For oppressed people, this is good news.  In fact for all of us, this is good news.  Stuff matters.  God cares.  God wants us to be with him for all eternity in a kingdom that is free from all the junk that pollutes our present world.  Some doors will be closed on the way from here to there.

In the parable of the Ten Bridesmaids, the foolish bridesmaids encounter one of those closed doors.  That is a word of judgment.  The word of judgment that Jesus speaks in the gospel of Matthew is a word that may be difficult to hear, but it is a word that we need to hear. Stuff matters.  God cares.

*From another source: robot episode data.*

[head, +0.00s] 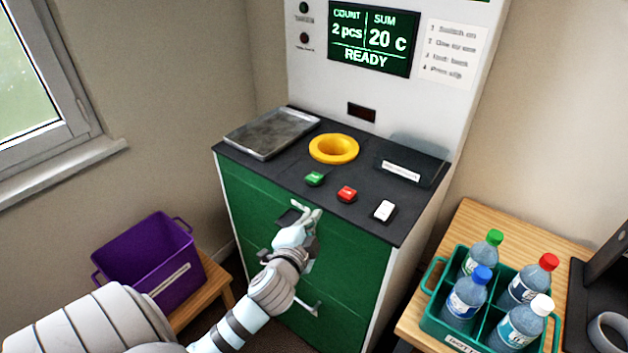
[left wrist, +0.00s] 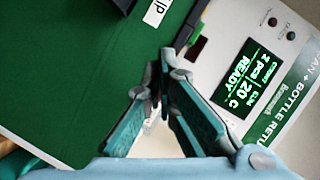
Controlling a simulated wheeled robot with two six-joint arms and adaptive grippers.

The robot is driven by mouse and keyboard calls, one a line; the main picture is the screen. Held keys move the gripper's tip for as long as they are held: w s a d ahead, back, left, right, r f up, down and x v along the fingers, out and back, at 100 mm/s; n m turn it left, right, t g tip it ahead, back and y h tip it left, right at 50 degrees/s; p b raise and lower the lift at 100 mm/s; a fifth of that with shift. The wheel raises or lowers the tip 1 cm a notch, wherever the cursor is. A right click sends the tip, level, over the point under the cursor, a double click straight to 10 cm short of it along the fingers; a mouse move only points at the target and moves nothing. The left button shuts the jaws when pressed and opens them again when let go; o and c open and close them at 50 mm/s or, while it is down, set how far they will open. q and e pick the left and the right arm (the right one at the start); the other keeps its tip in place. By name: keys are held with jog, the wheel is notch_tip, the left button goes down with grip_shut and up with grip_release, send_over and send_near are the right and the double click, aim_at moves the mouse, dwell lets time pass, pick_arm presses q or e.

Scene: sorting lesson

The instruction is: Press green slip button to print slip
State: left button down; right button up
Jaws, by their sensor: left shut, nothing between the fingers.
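The green button (head: 314,178) sits on the dark top of the machine, left of a red button (head: 347,193) and a white button (head: 384,210). The machine's screen (head: 371,38) reads 2 pcs, 20 c, READY. My left gripper (head: 309,212) is shut and empty, in front of the green cabinet front, just below the counter edge and apart from the green button in the head view. The left wrist view shows its closed fingertips (left wrist: 165,60) before the green panel and the tilted screen (left wrist: 241,77). My right gripper is not in view.
A yellow-rimmed hole (head: 334,148) and a metal tray (head: 271,133) are on the counter. A purple bin (head: 150,262) stands left. A green crate (head: 440,331) with several bottles stands on the wooden table (head: 497,222) at right.

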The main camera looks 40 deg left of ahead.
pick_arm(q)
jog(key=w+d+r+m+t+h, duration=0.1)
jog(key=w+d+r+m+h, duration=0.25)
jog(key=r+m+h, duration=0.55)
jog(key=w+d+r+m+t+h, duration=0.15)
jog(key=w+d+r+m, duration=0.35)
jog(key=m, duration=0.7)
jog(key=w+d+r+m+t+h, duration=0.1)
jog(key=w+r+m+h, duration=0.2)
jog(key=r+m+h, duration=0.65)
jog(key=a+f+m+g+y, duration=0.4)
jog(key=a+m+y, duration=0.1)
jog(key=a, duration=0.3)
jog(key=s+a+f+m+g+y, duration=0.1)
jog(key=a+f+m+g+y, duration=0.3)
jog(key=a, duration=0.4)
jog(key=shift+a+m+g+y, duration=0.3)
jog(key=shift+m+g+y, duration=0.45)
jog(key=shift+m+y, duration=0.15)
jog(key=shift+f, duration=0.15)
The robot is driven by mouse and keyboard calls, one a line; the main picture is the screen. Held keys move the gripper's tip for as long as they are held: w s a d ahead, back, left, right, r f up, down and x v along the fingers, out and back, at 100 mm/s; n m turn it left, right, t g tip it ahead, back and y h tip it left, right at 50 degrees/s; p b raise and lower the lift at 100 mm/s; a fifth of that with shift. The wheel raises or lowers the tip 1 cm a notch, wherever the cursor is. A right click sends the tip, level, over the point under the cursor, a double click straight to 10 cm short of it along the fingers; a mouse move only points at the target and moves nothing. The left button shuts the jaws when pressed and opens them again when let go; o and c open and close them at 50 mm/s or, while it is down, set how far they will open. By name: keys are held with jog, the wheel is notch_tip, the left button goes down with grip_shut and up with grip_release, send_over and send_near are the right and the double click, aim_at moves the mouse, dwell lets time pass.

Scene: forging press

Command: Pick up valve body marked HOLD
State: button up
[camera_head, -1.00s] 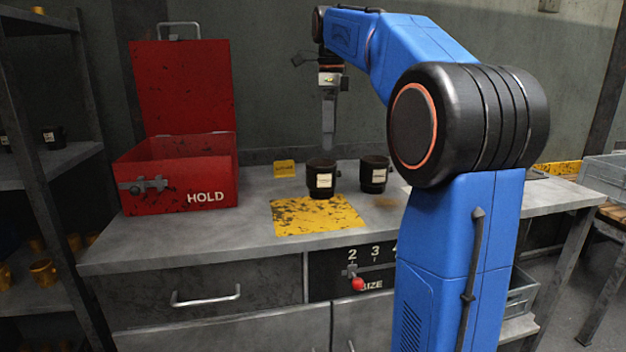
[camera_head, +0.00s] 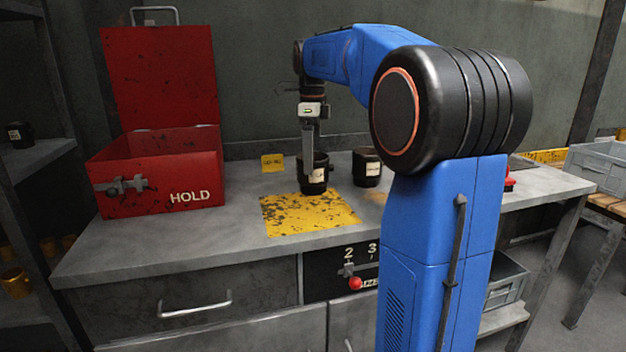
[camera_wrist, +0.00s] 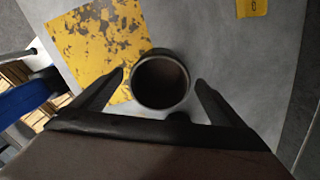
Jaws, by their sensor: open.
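Two black, cup-shaped valve bodies with pale labels stand upright on the grey bench. The nearer one (camera_head: 314,183) is at the back right edge of the yellow worn patch; the other (camera_head: 367,168) stands to its right and behind. The label writing is too small to read. My gripper (camera_head: 309,160) points down at the nearer body. In the wrist view, this body's round open mouth (camera_wrist: 162,82) lies between my two spread fingers (camera_wrist: 161,84), with a gap on each side. Part of its rim is hidden behind a finger in the head view.
An open red box (camera_head: 165,185) marked HOLD stands at the left, its lid raised. The yellow patch (camera_head: 305,215) lies in front, and a small yellow tag (camera_head: 272,163) lies behind. A red-knobbed size lever (camera_head: 355,283) is on the bench front. Shelves stand left.

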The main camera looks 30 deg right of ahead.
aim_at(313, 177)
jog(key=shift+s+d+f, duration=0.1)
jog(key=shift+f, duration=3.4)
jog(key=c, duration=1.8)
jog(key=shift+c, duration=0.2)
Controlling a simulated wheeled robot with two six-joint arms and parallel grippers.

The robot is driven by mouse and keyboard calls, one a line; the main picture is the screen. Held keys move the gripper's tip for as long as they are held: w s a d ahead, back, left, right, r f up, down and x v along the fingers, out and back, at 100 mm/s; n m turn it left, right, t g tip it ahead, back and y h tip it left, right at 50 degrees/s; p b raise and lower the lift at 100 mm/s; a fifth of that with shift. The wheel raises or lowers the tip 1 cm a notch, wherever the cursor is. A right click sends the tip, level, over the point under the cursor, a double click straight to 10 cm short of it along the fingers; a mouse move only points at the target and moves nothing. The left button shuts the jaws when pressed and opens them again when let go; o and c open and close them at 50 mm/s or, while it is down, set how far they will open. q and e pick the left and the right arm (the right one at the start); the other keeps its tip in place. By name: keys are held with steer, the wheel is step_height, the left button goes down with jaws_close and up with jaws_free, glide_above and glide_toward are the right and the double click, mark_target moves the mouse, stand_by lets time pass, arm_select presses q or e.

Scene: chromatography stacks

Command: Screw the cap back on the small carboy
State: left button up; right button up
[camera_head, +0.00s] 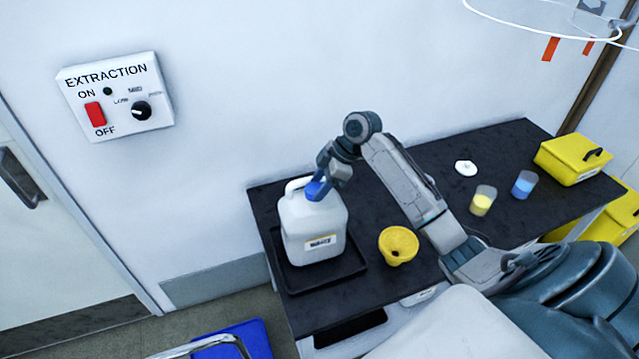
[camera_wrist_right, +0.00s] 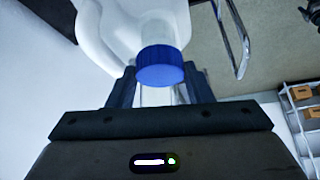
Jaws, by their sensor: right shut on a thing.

But it is not the final word.  Jesus tells many stories such as the parable of the bridesmaids, but none of them are the final story.  The final story takes place on a cross and then in a tomb.  It too is the story of doors being closed, seemingly forever.  But then, in God’s most dramatic act and most powerful word, those doors are burst open.  The stone is rolled aside and the door we call death, even that one is burst open.

The five foolish bridesmaids arrived late, and they found that the door was shut.  There’s a lesson in that to be sure.  But will they get in?  Will that door ever be opened?

For that, you have to read all the way to the end of the story.  Past the cross and past the tomb.  And the final word is grace.